Exercise brief: Pictures in the data below are not part of the copy; transcribe everything else exactly.
_____
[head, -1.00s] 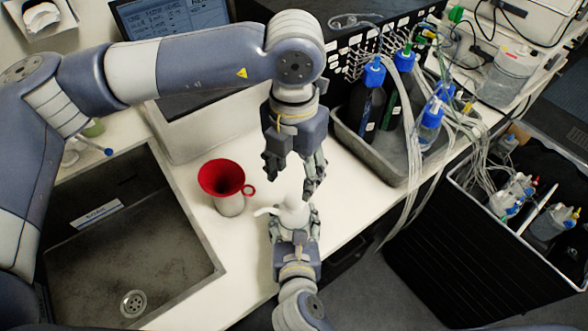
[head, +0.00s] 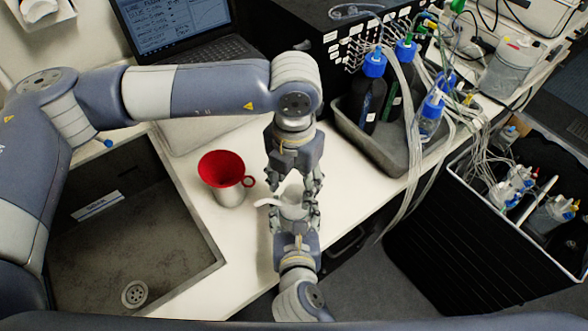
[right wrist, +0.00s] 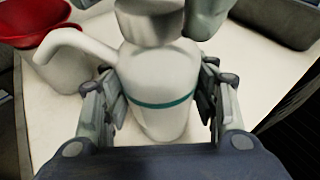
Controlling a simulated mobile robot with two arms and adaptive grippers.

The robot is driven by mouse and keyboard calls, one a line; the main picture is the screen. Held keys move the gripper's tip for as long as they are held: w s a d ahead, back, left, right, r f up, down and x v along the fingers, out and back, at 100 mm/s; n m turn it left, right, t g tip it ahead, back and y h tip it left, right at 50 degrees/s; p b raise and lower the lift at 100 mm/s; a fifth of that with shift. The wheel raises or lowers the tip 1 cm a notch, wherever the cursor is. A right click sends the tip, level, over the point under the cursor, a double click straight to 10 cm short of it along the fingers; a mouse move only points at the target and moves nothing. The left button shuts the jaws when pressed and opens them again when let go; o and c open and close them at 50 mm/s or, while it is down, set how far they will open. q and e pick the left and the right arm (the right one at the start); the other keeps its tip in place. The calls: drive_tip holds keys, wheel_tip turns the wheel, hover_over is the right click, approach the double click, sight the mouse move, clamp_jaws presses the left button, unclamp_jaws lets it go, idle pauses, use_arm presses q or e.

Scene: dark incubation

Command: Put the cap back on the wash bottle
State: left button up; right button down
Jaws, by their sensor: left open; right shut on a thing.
_____
Solution below:
[head, -1.00s] 
[head, +0.00s] 
[right wrist, +0.00s] 
Controlling a simulated mobile robot with two arms and adaptive grippers.

The robot is driven by mouse and keyboard calls, one a line; the main picture is the screen. Held keys move the gripper's tip for as long as they are held: w s a d ahead, back, left, right, r f up, down and x v along the fingers, out and back, at 100 mm/s; n m turn it left, right, t g tip it ahead, back and y h tip it left, right at 50 degrees/s; p b raise and lower the lift at 100 mm/s; a fifth of that with shift. The wheel raises or lowers the tip 1 cm a notch, wherever the cursor is. A right click sends the tip, level, over the point under the cursor, a double click straight to 10 cm short of it along the fingers; a mouse move only points at the target and moves nothing. The left button shuts the jaws when pressed and opens them again when let go; o and c open and close them at 50 mm/s or, while it is down, set how far they will open. q and e pick the left and the right arm (the right one at the start); the other keeps its tip in place. The calls: drive_tip holds keys, wheel_tip turns the wheel, hover_over is the right click, approach the double click, sight the mouse move, clamp_jaws presses the left button, unclamp_jaws lets it go, idle pauses, use_arm presses q or e.

Scene: dark incubation

Command: Put the cap back on the wash bottle
State: left button up; right button down
Jaws, by their sensor: left open; right shut on a thing.

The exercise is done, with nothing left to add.